Payroll calculation automation

Your payroll system's missing feature shouldn't be you.

Two levels of automation. First, far more is handled in configuration than other payroll systems allow – pay codes, code groups and informational codes that calculate automatically. Then, for whatever's left, a custom rules layer holds the edge cases a standard system can't. Built for AU and NZ.

In short

Affinity automates calculations at two levels. Level 1 is configuration – pay codes, code groups and informational codes that calculate automatically across your whole workforce, replacing rules other systems would force you to build or run by hand. Level 2 is a custom rules layer for the genuinely non-standard cases – multi-period averaging, thresholds, caps and comparisons – modelled once and run every pay. Get in touch to map your rules.

When a rule doesn't fit a preset, you become the workaround

Standard systems cover the common cases inside a single pay period. Everything else gets held in someone's head and re-run by hand, every cycle.

Rules no preset covers

Total-remuneration super treatments, service-based rate progression, annual mileage thresholds, award-specific allowances, and rolling super averaging comparisons between part-time and full-time.

The manager carries it

You rebuild and re-check the same calculation every cycle. The constant fear is the one missed edge case that surfaces on a payslip.
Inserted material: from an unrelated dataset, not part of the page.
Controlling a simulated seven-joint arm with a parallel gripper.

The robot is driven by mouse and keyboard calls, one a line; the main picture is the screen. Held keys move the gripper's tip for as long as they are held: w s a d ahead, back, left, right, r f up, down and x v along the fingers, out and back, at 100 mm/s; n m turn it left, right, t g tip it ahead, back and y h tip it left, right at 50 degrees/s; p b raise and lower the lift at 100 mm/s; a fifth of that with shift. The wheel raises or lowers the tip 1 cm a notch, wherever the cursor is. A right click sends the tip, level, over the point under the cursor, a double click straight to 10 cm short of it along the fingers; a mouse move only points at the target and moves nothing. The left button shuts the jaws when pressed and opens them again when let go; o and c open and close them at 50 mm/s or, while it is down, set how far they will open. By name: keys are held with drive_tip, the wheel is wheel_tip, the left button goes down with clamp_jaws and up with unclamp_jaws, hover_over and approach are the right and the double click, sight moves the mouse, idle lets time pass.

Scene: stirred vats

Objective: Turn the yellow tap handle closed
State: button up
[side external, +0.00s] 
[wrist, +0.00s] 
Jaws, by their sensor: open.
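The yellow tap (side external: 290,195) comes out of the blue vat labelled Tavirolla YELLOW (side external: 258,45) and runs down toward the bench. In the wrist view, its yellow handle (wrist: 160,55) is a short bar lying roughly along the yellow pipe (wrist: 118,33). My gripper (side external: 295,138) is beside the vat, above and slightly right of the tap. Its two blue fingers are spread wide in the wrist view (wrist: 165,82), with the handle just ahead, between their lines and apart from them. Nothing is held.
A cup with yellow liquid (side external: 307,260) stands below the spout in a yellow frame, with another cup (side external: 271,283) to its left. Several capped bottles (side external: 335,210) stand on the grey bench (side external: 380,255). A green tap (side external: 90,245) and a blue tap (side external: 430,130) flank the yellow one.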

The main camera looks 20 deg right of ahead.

It shouldn't be manual forever

A non-standard or multi-period rule shouldn't mean a manual process forever. The system should hold the rule, not the person.

Level 1 · Configuration

Most of it is automatic before you write a single rule

Affinity automates far more at configuration level than other payroll systems – many things that would be a custom rule elsewhere are just how a pay code or code group is set up here. These building blocks do the work first; the custom rules layer only handles what's left.

Pay elements (pay codes)

The collective term for allowances, deductions, pay codes, leave codes, super/KiwiSaver codes and informational codes – each configured for its role and calculation. Dozens of built-in options control how each one behaves: cost- and hours-exclude for costing and analytics, full-deduct vs reduce when funds are short, leave loading, 50% (half-pay) leave, public-holiday handling, zero-pay codes that still trigger a payslip, and more.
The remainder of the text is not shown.